I have been working with stabilizer codes and I understand the mathematical way that they are described and how to simulate such in a classical computer in order to check their performance.

However, lately I have been wondering how this class codes would be implemented physically in terms of Clifford gates in an actual quantum computer. I have not found much about such mapping in the literature, and less of an actual general algorithm (most of the things I have found are just examples, and not general algorithms that realize the task). Can anyone give some insight about this circuit synthesis problem? Are there any general algorithms that realize this circuit synthesis? Are there optimized versions?

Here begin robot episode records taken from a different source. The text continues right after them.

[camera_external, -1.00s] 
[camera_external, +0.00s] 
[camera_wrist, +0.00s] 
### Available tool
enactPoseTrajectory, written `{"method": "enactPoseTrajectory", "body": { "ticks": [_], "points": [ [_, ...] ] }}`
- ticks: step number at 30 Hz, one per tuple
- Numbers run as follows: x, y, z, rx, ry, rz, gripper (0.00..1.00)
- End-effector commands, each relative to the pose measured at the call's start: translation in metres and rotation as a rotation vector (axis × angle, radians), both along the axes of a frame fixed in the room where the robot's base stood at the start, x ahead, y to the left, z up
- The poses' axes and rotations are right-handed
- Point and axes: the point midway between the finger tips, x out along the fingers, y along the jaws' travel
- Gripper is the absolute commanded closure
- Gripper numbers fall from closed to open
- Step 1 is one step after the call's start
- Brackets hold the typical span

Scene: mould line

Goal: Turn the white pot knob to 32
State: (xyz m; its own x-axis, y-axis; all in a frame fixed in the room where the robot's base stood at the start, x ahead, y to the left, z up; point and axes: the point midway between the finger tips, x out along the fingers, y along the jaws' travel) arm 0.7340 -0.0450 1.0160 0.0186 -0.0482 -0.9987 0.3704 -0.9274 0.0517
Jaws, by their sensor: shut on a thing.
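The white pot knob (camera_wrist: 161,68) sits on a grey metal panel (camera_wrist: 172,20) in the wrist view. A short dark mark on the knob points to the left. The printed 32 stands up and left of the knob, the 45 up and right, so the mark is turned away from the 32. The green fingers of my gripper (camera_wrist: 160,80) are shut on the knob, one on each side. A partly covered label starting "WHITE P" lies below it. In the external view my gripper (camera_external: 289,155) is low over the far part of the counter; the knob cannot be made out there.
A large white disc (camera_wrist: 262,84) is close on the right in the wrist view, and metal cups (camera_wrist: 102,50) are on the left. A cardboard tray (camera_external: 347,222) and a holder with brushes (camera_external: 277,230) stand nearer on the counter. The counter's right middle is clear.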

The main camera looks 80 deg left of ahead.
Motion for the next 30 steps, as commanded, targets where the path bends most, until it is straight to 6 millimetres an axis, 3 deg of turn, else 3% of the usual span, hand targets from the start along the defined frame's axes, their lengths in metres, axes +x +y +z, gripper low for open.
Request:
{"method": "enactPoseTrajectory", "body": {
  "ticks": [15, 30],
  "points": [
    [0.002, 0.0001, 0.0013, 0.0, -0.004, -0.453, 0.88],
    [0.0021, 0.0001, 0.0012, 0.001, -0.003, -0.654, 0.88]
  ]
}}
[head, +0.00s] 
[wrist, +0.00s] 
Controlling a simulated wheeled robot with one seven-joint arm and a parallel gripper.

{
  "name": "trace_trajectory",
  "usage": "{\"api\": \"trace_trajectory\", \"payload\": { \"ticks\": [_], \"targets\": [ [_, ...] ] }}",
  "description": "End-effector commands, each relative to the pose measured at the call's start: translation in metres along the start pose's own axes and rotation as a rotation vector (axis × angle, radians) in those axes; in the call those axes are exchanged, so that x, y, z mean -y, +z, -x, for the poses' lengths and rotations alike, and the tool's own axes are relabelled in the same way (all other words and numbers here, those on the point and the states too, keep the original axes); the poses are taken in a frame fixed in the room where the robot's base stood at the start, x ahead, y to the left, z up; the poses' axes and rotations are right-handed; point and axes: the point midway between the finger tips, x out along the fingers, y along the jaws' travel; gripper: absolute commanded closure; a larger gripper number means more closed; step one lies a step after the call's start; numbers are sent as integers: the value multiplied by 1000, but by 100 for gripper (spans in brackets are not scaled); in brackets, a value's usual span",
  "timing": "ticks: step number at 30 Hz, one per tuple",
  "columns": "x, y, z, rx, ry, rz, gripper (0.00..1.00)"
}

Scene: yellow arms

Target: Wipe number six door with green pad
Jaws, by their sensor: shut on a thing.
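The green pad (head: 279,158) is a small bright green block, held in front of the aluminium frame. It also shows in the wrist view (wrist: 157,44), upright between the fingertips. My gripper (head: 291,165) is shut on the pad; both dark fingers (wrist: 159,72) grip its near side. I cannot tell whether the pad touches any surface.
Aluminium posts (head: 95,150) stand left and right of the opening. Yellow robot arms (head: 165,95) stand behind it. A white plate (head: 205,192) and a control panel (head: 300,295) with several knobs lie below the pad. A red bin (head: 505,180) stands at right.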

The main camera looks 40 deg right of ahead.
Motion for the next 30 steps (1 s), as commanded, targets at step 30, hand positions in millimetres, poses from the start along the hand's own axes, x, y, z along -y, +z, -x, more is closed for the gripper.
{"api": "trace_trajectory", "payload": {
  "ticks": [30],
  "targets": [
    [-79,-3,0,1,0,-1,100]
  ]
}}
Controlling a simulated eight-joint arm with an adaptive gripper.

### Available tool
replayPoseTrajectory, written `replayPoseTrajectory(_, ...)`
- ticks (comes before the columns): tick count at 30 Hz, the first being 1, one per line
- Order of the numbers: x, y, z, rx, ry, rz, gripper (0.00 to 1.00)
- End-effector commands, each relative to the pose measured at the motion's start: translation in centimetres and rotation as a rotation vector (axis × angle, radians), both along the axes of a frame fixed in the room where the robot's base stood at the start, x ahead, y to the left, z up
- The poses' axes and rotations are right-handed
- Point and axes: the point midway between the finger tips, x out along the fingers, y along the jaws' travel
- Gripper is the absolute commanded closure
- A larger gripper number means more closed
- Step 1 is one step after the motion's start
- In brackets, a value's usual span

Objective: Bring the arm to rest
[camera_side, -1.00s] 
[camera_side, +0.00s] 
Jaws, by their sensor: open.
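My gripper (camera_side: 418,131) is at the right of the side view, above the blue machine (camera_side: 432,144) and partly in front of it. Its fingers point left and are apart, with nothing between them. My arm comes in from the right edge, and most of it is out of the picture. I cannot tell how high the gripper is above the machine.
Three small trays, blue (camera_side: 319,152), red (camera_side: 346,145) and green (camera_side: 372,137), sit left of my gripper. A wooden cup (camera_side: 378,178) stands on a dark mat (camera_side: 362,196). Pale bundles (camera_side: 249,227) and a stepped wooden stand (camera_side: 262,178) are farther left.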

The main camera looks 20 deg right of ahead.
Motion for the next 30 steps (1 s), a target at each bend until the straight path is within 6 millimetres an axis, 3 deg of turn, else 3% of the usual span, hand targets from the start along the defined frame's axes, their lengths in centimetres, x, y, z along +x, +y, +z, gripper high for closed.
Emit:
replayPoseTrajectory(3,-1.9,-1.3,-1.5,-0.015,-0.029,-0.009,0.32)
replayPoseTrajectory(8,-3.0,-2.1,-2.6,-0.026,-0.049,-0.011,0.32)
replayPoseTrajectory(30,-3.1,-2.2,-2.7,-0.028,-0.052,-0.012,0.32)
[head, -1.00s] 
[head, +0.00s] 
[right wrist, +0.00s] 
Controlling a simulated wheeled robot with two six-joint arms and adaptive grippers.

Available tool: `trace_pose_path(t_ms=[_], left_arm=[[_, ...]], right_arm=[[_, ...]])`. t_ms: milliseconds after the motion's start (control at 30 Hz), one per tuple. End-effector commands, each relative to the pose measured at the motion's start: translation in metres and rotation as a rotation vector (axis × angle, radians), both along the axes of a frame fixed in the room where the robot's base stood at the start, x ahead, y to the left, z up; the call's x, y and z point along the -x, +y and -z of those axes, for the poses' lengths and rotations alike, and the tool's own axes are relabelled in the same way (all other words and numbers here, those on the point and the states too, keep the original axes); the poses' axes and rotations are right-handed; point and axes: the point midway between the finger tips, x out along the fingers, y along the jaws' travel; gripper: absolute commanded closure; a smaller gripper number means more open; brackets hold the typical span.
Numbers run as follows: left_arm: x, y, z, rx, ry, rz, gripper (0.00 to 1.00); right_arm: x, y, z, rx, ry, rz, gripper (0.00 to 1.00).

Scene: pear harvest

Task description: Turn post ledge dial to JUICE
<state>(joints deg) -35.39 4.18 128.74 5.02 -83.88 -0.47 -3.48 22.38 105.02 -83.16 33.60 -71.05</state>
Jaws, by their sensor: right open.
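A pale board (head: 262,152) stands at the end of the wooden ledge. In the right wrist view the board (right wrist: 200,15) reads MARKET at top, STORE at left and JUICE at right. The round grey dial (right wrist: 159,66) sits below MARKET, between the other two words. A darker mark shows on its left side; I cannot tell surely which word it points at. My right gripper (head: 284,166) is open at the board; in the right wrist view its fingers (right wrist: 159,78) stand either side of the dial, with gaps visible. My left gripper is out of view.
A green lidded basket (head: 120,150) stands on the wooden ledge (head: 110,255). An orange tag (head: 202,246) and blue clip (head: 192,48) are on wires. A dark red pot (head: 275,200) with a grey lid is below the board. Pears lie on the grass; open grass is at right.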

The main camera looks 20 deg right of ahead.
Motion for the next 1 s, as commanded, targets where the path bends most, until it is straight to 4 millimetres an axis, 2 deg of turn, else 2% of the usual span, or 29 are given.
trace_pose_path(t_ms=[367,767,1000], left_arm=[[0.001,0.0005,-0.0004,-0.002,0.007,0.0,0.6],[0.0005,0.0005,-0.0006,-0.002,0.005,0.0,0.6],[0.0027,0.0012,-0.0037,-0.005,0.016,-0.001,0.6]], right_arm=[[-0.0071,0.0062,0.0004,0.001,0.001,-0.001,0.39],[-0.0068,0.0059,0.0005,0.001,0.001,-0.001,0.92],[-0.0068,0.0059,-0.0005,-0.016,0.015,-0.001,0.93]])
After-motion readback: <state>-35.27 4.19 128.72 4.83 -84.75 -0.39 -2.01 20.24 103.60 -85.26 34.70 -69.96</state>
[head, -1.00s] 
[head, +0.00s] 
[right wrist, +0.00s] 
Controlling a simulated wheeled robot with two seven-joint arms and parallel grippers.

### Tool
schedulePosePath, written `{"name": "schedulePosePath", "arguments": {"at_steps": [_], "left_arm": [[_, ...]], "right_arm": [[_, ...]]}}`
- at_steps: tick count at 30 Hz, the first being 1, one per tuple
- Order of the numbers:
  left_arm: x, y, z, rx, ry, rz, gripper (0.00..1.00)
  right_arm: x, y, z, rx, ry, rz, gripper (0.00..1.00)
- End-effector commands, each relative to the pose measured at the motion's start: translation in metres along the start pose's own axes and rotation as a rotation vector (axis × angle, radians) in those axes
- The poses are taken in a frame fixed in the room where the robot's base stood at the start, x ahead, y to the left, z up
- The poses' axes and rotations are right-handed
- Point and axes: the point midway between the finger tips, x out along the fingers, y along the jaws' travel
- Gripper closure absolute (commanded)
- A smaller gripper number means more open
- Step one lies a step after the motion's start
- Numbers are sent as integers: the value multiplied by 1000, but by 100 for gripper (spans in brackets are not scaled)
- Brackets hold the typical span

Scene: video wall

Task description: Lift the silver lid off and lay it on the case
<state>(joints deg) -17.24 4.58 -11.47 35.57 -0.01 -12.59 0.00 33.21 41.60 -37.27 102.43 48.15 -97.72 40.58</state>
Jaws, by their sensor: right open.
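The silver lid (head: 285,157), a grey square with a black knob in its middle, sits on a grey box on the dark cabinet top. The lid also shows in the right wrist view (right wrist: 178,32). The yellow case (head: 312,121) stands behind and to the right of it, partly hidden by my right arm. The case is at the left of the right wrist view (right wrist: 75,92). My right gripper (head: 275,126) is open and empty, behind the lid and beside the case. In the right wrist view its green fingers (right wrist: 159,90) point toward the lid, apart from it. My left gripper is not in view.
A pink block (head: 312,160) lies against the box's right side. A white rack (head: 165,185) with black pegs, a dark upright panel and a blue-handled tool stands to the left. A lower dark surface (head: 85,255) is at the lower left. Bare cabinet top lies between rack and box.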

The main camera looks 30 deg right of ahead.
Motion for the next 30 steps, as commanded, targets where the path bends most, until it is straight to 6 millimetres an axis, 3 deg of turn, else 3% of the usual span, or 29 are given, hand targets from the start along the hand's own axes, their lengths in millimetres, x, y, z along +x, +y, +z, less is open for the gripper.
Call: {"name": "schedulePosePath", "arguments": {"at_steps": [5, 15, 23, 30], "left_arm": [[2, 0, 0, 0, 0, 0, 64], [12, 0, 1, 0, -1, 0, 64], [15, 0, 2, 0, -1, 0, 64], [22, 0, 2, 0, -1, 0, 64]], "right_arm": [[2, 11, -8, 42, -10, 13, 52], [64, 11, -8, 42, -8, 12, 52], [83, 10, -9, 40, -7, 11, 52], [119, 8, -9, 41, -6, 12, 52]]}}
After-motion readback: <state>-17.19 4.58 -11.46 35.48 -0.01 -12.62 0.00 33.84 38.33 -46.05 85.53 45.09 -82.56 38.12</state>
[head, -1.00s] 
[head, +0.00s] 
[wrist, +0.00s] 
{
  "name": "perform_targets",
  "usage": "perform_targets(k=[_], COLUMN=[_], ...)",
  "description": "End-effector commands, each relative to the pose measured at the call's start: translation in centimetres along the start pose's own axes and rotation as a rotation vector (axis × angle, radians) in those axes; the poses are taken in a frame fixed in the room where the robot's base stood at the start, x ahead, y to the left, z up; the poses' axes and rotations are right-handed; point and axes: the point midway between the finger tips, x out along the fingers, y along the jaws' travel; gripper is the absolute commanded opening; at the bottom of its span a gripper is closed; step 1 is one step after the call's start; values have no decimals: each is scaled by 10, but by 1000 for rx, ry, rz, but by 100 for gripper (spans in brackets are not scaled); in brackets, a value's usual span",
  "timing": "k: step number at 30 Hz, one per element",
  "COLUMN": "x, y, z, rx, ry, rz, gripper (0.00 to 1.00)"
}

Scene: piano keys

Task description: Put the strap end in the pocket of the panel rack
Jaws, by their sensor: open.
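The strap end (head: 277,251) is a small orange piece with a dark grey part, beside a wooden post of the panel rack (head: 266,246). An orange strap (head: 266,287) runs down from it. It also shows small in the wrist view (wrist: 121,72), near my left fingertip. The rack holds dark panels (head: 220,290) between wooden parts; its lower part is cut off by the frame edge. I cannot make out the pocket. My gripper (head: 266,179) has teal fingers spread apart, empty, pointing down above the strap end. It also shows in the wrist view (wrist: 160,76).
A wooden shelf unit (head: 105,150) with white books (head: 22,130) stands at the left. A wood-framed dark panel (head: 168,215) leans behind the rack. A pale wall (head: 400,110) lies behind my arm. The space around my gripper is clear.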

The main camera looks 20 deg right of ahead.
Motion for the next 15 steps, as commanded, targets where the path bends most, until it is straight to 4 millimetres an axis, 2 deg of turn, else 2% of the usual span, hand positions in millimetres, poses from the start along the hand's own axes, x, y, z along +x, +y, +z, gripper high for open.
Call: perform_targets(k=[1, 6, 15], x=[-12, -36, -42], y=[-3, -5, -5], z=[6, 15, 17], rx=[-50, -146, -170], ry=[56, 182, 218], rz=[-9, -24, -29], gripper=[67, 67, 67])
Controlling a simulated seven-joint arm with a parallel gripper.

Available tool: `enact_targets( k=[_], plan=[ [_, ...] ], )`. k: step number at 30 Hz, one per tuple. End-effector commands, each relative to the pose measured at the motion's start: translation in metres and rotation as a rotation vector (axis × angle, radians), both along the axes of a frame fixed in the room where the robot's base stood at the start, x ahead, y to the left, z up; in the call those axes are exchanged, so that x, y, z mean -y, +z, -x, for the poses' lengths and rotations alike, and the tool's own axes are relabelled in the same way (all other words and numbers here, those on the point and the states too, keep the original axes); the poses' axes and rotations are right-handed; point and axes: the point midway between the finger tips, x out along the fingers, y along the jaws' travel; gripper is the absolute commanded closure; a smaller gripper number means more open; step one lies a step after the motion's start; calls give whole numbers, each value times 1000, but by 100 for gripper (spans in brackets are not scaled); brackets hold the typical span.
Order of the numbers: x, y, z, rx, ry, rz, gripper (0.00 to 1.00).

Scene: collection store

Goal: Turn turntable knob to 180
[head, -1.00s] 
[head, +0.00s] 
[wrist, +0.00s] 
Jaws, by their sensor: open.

  • $\begingroup$ Which stabilizers are you thinking of? I thought many stabilizers are implemented in terms of Paulis and are relatively straightforwards $\endgroup$ – C. Kang Aug 8 '20 at 5:44
  • $\begingroup$ Implementing stabilizer circuits in terms of Clifford gates. $\endgroup$ – Josu Etxezarreta Martinez Aug 24 '20 at 7:29
  • $\begingroup$ Yes - what I'm trying to say is that most common stabilizers are already in terms of Paulis / H / CNOT, which are Clifford, so their implementation is already straightforwards. Which stabilizers are you thinking of? $\endgroup$ – C. Kang Aug 24 '20 at 14:55
  • $\begingroup$ What I am thinking of is to create a circuit consisting of H/CNOT/Phase (Clifford group) that does actually transform the input stabilizer (which is trivial as it is uncoded) into the desired stabilizer state. I do not see why you say that it is straightforward, could you give an example? $\endgroup$ – Josu Etxezarreta Martinez Aug 25 '20 at 7:45
  • $\begingroup$ Are we talking about the same stabilizers? For example, the code provided here is just Paulis. $\endgroup$ – C. Kang Aug 25 '20 at 15:10

Well, it seems that the question is still unanswered. In general, there are different ways of encoding, but -- as I understand it -- you are asking for a unitary way of doing it.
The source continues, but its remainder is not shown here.